Below are entries. Reproduce exactly the lines between the line holding "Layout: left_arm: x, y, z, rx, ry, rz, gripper" and the line holding "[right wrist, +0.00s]", inclusive, and only those.

### DATASET RECORDS

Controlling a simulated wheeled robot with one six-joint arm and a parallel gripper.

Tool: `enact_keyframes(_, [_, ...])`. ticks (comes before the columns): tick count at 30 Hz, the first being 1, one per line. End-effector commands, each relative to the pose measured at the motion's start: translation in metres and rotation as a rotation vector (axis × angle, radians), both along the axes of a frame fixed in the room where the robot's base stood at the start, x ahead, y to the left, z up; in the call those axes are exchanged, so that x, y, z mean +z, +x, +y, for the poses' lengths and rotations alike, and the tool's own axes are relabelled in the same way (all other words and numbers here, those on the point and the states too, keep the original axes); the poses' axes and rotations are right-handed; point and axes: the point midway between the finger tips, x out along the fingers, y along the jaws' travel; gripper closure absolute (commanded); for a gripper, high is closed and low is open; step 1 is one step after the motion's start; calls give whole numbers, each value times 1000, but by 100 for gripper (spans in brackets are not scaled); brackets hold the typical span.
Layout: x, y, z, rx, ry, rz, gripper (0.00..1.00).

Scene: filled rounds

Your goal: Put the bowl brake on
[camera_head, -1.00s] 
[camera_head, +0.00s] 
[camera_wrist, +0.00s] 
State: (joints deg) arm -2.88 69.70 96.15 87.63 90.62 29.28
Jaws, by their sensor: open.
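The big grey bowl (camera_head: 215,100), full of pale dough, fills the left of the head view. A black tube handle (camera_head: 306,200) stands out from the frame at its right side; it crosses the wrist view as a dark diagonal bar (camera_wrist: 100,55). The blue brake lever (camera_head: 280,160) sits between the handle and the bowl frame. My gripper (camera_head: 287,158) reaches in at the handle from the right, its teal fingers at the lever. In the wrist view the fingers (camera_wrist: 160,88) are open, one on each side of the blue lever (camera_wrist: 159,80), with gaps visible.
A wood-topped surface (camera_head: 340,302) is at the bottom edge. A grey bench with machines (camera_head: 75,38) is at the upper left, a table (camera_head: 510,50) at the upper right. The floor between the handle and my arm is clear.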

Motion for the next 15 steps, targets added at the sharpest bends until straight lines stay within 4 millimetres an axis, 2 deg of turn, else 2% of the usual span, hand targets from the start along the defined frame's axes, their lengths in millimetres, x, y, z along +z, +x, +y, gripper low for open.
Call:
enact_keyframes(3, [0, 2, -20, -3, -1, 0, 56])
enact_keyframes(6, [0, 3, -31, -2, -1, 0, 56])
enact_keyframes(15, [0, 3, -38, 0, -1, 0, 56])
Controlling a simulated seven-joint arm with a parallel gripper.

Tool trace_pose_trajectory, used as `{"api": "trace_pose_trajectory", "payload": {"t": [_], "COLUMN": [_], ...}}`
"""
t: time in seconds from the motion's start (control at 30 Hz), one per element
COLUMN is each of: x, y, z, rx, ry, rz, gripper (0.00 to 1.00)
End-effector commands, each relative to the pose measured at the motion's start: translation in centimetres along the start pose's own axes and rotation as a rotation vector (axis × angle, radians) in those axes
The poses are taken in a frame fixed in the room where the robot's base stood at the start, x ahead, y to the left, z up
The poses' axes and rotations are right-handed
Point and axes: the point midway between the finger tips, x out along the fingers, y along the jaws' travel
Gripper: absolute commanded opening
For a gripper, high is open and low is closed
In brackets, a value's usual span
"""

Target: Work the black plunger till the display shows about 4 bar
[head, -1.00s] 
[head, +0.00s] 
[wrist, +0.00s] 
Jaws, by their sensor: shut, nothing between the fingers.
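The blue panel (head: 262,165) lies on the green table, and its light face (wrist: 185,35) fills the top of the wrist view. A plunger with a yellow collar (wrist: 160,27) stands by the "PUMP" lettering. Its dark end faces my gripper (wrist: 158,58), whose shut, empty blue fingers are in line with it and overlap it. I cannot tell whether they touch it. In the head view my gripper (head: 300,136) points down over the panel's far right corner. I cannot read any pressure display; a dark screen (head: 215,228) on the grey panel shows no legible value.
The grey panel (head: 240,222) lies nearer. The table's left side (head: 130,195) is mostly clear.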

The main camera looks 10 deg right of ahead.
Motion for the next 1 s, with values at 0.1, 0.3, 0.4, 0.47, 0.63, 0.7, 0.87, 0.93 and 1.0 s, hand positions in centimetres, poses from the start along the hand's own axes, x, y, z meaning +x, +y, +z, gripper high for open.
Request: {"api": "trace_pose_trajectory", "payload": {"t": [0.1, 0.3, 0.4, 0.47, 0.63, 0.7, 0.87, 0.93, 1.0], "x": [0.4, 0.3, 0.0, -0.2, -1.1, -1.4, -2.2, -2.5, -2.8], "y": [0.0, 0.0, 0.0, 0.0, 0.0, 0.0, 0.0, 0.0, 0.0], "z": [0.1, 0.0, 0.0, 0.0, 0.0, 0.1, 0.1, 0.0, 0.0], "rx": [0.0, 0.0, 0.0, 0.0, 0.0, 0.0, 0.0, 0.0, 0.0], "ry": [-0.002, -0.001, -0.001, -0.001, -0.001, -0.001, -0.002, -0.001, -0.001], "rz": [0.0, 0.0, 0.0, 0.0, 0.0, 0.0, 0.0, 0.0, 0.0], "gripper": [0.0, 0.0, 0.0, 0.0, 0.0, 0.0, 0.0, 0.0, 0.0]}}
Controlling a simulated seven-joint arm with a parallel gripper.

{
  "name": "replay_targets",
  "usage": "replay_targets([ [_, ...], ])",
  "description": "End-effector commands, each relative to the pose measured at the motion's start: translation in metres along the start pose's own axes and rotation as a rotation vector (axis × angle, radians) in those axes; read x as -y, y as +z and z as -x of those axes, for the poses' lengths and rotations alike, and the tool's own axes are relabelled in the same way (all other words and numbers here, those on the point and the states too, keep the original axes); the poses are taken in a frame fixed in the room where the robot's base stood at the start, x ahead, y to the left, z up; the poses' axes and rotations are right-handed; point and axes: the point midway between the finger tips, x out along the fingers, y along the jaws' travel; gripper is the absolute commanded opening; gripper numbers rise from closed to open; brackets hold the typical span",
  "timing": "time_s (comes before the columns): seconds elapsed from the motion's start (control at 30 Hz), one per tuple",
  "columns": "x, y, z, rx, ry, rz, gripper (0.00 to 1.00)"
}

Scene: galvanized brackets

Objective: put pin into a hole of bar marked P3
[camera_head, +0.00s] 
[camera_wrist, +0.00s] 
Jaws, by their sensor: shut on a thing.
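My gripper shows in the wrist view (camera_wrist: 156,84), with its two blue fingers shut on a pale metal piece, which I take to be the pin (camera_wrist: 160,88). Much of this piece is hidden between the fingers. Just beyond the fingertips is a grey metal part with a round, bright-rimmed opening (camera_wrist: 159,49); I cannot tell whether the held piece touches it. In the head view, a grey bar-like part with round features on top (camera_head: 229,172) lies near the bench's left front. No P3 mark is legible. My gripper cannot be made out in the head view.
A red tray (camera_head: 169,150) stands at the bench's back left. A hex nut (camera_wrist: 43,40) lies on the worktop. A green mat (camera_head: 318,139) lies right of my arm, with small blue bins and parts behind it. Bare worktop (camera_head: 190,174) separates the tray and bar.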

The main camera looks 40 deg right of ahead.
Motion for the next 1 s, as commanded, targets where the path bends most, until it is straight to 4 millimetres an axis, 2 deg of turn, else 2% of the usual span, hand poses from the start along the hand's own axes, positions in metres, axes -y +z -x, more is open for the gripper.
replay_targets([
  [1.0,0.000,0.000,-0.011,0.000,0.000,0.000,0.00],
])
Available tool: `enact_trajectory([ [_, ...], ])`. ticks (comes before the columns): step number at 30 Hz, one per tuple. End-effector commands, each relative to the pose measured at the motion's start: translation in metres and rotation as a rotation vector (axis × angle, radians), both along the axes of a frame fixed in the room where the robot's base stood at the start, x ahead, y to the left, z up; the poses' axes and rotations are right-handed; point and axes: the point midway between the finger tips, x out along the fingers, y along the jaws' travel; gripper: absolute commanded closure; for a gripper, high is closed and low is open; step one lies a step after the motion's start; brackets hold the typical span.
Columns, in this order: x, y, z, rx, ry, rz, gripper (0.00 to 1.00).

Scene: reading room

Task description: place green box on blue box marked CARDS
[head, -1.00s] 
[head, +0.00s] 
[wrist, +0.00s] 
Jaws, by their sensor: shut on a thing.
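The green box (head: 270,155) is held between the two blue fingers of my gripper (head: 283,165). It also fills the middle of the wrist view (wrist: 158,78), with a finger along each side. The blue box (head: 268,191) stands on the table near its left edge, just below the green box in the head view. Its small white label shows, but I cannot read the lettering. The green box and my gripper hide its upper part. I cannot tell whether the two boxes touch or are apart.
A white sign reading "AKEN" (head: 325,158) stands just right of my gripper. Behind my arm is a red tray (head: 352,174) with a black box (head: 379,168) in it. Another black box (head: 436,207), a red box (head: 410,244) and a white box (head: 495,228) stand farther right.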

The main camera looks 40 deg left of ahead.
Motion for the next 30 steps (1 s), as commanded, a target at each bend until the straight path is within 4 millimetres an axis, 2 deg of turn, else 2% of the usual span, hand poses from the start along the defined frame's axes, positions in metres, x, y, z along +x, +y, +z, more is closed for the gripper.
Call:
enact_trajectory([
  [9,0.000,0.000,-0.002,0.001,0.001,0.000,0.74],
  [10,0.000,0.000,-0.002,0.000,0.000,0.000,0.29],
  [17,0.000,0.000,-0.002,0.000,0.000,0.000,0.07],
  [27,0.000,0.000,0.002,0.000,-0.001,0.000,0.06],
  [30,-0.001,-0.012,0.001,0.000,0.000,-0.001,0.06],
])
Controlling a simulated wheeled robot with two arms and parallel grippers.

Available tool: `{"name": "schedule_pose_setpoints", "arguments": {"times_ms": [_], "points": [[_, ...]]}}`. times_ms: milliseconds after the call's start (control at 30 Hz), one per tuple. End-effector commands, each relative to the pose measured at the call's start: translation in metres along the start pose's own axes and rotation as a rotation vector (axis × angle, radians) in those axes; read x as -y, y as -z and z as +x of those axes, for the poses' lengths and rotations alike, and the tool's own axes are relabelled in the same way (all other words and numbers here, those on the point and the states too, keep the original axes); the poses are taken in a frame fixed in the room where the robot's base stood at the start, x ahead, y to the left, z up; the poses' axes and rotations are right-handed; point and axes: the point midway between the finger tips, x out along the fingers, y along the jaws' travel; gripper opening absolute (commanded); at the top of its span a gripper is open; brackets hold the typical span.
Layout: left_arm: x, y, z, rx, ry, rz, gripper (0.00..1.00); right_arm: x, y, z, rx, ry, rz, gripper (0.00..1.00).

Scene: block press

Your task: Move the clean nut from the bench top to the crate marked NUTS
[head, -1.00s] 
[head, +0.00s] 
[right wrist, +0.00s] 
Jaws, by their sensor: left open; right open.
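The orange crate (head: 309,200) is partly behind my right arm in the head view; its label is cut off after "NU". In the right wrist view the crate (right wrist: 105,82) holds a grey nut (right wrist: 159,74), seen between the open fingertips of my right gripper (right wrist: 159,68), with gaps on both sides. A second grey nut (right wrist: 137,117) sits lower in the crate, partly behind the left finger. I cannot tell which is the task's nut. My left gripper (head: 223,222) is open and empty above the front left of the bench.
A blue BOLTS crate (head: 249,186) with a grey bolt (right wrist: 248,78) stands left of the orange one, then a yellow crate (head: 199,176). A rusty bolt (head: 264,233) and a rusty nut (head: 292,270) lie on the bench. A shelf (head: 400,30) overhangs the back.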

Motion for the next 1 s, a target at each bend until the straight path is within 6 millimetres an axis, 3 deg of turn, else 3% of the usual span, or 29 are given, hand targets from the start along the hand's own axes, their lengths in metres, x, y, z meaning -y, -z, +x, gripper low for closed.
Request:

######

→ OUTPUT FOR THIS EXERCISE
Layout: left_arm: x, y, z, rx, ry, rz, gripper (0.00..1.00); right_arm: x, y, z, rx, ry, rz, gripper (0.00..1.00).

Scene: block press

Your task: Move the clean nut from the bench top to the crate marked NUTS
[head, -1.00s] 
[head, +0.00s] 
[right wrist, +0.00s] 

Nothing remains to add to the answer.